[Robot episode rows]
==========
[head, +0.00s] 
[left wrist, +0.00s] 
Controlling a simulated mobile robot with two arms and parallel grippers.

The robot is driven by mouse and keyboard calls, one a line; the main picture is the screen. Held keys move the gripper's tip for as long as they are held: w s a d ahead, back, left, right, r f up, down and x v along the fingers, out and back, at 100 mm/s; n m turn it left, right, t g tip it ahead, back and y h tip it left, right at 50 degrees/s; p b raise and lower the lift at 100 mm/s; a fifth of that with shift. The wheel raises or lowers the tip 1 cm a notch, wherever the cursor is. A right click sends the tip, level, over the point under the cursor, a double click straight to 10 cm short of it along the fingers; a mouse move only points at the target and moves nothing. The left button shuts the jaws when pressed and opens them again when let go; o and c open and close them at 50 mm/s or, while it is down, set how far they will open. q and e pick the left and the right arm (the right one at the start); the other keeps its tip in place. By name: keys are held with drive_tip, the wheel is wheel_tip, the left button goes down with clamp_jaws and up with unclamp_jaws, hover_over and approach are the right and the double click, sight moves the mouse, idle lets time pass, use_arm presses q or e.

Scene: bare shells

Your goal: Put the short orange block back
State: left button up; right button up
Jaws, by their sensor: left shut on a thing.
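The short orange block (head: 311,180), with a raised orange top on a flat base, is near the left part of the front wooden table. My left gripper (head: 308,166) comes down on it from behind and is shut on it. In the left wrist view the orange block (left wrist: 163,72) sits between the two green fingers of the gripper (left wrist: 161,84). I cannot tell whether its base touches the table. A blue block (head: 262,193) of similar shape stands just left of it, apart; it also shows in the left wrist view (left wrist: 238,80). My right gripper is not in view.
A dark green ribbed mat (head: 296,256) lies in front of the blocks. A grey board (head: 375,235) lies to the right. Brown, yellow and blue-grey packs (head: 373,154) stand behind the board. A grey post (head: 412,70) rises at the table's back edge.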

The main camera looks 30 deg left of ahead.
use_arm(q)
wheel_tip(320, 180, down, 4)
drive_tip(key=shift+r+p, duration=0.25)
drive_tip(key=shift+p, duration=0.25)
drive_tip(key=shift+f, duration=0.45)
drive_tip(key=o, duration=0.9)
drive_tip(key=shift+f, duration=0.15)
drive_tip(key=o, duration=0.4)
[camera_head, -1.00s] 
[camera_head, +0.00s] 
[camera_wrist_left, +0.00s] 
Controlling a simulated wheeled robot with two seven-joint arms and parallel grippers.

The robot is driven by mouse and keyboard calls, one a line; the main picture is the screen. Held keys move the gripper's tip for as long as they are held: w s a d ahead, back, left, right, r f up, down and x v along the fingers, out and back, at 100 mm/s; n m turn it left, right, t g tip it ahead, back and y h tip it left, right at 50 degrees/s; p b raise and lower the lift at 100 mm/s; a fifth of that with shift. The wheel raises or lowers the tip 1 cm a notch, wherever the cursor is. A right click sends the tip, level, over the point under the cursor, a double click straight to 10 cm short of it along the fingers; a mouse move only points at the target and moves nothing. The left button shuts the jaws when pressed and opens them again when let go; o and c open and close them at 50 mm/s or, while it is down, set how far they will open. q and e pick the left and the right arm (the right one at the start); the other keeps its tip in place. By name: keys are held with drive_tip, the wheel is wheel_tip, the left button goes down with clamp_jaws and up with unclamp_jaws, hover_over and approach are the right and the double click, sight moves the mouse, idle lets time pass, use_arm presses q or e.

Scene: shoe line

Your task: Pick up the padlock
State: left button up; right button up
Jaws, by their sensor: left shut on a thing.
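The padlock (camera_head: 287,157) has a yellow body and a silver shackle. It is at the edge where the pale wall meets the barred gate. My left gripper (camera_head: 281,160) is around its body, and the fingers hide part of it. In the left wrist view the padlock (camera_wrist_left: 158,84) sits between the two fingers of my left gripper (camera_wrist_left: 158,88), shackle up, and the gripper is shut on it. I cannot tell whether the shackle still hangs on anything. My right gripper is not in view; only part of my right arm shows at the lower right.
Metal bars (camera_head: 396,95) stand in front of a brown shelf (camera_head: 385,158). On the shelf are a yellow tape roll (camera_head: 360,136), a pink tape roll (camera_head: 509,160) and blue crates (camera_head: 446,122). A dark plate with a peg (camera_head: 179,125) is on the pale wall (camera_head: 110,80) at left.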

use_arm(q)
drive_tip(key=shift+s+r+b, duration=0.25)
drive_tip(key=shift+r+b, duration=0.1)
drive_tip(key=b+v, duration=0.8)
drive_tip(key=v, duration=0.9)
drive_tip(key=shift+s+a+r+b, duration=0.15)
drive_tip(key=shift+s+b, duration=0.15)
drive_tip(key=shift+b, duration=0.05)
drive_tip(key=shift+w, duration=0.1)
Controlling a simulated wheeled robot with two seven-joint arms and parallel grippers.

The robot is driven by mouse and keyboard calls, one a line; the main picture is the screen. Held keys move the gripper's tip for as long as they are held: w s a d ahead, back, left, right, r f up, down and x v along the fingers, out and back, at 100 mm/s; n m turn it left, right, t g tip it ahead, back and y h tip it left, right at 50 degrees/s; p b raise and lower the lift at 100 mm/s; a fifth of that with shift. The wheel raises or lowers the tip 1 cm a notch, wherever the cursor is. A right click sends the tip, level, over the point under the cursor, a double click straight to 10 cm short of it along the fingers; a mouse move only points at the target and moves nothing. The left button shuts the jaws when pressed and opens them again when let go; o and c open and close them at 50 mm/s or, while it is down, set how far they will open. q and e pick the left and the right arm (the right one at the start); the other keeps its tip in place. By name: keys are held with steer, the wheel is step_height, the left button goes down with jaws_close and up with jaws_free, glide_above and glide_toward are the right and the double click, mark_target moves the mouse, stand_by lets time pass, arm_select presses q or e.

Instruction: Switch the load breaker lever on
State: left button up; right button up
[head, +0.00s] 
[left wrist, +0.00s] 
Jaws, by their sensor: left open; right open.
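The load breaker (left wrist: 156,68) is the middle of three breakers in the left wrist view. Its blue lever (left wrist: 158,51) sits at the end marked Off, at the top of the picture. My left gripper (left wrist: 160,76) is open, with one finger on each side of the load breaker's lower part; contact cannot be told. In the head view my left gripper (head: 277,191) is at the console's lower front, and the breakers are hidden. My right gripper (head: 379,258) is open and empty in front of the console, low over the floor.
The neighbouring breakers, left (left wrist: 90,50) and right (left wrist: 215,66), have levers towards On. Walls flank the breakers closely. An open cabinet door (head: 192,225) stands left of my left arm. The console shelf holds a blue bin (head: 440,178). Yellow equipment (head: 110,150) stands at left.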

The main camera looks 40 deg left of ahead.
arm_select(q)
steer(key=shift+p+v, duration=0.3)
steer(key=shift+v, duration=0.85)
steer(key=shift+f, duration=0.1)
==========
## TASK TO COMPLETE
Copy every line of the listing containing the string "Your".

## SOLUTION FOR THIS PROBLEM
Your goal: Put the short orange block back
Your task: Pick up the padlock

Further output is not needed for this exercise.